§ **What the task asks**: Transcribe the full listing exactly, and drop every picture.

§ **Material**:
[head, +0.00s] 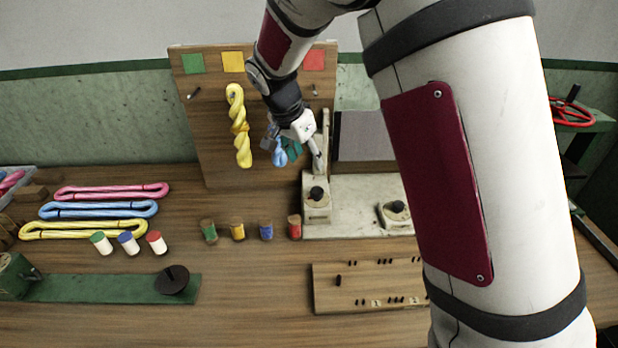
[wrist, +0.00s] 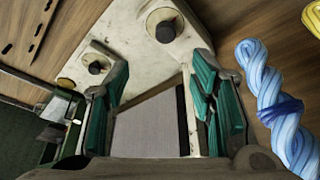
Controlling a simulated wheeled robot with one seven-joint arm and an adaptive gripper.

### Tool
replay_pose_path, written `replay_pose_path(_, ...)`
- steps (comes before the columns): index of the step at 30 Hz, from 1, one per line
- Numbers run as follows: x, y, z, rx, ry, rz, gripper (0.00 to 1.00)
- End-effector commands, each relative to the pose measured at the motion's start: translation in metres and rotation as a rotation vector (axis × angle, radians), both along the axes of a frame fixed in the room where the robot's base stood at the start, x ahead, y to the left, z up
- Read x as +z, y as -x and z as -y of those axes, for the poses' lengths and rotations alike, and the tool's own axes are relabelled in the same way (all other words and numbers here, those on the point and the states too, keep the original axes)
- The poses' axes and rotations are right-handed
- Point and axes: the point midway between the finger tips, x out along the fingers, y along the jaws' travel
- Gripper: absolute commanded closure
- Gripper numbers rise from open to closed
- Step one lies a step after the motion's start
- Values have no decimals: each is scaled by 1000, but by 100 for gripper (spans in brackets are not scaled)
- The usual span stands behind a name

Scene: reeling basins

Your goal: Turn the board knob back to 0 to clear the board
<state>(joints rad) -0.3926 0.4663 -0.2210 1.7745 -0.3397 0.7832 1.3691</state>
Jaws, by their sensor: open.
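Two dark round knobs on pale mounts stand on the cream base plate (head: 345,225): a left knob (head: 317,193) and a right knob (head: 397,207). I cannot tell which is the board knob or read a 0 mark. In the wrist view the larger knob (wrist: 165,28) is top centre and the smaller knob (wrist: 95,65) is left of it. A grey panel (head: 365,136) stands behind the plate. My gripper (head: 292,152), with teal finger pads, is open and empty, above and behind the left knob, apart from both. Its fingers frame the panel in the wrist view (wrist: 158,72).
A blue twisted skein (wrist: 270,90) hangs close beside my right finger in the wrist view. A yellow skein (head: 238,125) hangs on the wooden backboard (head: 205,130). Several coloured spools stand left of the plate. A peg board (head: 330,300) lies in front.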

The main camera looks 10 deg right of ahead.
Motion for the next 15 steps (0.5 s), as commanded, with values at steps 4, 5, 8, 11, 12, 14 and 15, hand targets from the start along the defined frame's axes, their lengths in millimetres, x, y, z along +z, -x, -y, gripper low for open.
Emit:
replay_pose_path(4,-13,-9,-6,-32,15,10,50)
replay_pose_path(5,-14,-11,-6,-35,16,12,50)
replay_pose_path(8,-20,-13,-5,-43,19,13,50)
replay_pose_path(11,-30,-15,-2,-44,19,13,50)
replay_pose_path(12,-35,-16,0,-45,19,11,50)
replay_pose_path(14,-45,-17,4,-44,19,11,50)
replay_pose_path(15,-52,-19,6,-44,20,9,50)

§ **Final result**:
[head, +0.00s] 
[wrist, +0.00s] 
Controlling a simulated wheeled robot with one seven-joint arm and an adaptive gripper.

### Tool
replay_pose_path, written `replay_pose_path(_, ...)`
- steps (comes before the columns): index of the step at 30 Hz, from 1, one per line
- Numbers run as follows: x, y, z, rx, ry, rz, gripper (0.00 to 1.00)
- End-effector commands, each relative to the pose measured at the motion's start: translation in metres and rotation as a rotation vector (axis × angle, radians), both along the axes of a frame fixed in the room where the robot's base stood at the start, x ahead, y to the left, z up
- Read x as +z, y as -x and z as -y of those axes, for the poses' lengths and rotations alike, and the tool's own axes are relabelled in the same way (all other words and numbers here, those on the point and the states too, keep the original axes)
- The poses' axes and rotations are right-handed
- Point and axes: the point midway between the finger tips, x out along the fingers, y along the jaws' travel
- Gripper: absolute commanded closure
- Gripper numbers rise from open to closed
- Step one lies a step after the motion's start
- Values have no decimals: each is scaled by 1000, but by 100 for gripper (spans in brackets are not scaled)
- The usual span stands behind a name

Scene: reeling basins

Your goal: Turn the board knob back to 0 to clear the board
<state>(joints rad) -0.3926 0.4663 -0.2210 1.7745 -0.3397 0.7832 1.3691</state>
Jaws, by their sensor: open.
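Two dark round knobs on pale mounts stand on the cream base plate (head: 345,225): a left knob (head: 317,193) and a right knob (head: 397,207). I cannot tell which is the board knob or read a 0 mark. In the wrist view the larger knob (wrist: 165,28) is top centre and the smaller knob (wrist: 95,65) is left of it. A grey panel (head: 365,136) stands behind the plate. My gripper (head: 292,152), with teal finger pads, is open and empty, above and behind the left knob, apart from both. Its fingers frame the panel in the wrist view (wrist: 158,72).
A blue twisted skein (wrist: 270,90) hangs close beside my right finger in the wrist view. A yellow skein (head: 238,125) hangs on the wooden backboard (head: 205,130). Several coloured spools stand left of the plate. A peg board (head: 330,300) lies in front.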

The main camera looks 10 deg right of ahead.
Motion for the next 15 steps (0.5 s), as commanded, with values at steps 4, 5, 8, 11, 12, 14 and 15, hand targets from the start along the defined frame's axes, their lengths in millimetres, x, y, z along +z, -x, -y, gripper low for open.
Emit:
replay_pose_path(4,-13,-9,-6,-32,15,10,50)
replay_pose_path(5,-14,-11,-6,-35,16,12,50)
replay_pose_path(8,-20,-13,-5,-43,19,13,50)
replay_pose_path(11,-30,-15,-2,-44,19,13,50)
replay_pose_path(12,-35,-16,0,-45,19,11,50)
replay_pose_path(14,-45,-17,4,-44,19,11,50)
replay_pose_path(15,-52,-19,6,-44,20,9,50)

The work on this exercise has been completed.